Who can hate Joba Chamberlain when he takes a family to Disney World and talks about his first roller coaster ride? Who can hate the Yankees as long as he's there? He's become a bona fide star, a nice guy, a super hero!
He swears he'll stay the same fist-punching screaming guy that he was in his rookie season. In his first season, Chamberlain compiled a 0.38 ERA in 19 appearances. He gave up 12 hits will walking six and struck out 34. Stats like that will be next to impossible for Chamberlain to follow.
John Harper at the New York Daily News talks about how the Yankees need to clarify Joba's role. Last season, Chamberlain made his name last season as a closer, while this season he may move to being a starter.
On the other hand, Joe Girardi pointed out that the challenge for Chamberlain on and off the field will be more difficult because of his success.
"He's going to be pulled in a lot of different directions (off the field)," said Girardi. "And from a baseball standpoint, people have seen him and they have an idea of what he's going to do. It's one thing to have a scouting report on a guy, but it's another to face him and know what he throws, how his ball moves, that type of thing."
Harper's point is that Chamberlain already faces incredible expectations. By being unclear on his role, Chamberlain's second season will be that much harder.
Contrast Joba's success with Alex Gordon's disappointing rookie season.

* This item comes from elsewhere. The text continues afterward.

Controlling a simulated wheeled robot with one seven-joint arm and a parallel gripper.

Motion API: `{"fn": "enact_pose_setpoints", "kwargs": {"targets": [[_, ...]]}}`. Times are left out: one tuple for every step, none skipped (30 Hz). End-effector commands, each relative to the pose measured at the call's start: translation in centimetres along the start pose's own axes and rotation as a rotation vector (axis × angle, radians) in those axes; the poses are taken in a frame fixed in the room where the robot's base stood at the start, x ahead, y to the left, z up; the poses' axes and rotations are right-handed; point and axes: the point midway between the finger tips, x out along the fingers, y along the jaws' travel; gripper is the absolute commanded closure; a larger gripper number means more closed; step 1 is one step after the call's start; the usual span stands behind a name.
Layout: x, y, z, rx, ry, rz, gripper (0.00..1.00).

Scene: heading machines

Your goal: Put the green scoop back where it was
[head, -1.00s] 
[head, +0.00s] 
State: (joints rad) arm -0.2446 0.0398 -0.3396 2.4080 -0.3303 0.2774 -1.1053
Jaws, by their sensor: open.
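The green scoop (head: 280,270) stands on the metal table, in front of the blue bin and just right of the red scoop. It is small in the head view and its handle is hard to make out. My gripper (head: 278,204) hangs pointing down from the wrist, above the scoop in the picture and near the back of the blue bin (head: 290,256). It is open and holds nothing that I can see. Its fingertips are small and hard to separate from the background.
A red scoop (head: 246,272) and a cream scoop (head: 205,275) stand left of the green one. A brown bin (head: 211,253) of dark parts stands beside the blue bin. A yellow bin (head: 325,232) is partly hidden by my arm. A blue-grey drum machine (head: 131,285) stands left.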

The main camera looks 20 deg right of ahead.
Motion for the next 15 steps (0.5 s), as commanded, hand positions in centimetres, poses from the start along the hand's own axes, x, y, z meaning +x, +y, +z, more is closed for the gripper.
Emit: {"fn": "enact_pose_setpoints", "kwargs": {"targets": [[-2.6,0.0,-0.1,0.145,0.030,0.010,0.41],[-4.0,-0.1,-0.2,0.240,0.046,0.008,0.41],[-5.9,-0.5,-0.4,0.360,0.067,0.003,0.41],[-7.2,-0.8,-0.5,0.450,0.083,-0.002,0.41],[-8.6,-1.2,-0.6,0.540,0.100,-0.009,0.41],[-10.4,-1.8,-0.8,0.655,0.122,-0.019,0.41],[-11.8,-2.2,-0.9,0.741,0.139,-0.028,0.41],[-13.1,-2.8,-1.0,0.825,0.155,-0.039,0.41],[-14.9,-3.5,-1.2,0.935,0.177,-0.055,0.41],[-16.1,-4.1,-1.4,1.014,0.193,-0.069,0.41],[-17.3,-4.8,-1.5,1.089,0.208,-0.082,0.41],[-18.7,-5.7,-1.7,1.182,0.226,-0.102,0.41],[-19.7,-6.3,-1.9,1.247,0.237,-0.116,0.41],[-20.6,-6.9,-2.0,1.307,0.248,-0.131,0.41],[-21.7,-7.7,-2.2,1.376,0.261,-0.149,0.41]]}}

Gordon had a mediocre season at the plate and to add injury to insult, he received a broken nasal cavity when a ground ball hit him in the face. If that wasn't bad enough, the injury occurred right before Gordon was to have wedding pictures taken - he had to wait weeks before the black eyes went away. Gordon has a long way to go before living up to the expectations of being "the next George Brett".
Who's shoes would you rather be in? Joba Chamberlain has set expectations so high and become so loved so quickly it'll be a surprise if he can match his first season. Or Alex Gordon's - who's first season of disappointment leaves him in a position where he has to prove that he's worthy of the money, the high draft pick, and worst of all 'the next George Brett'.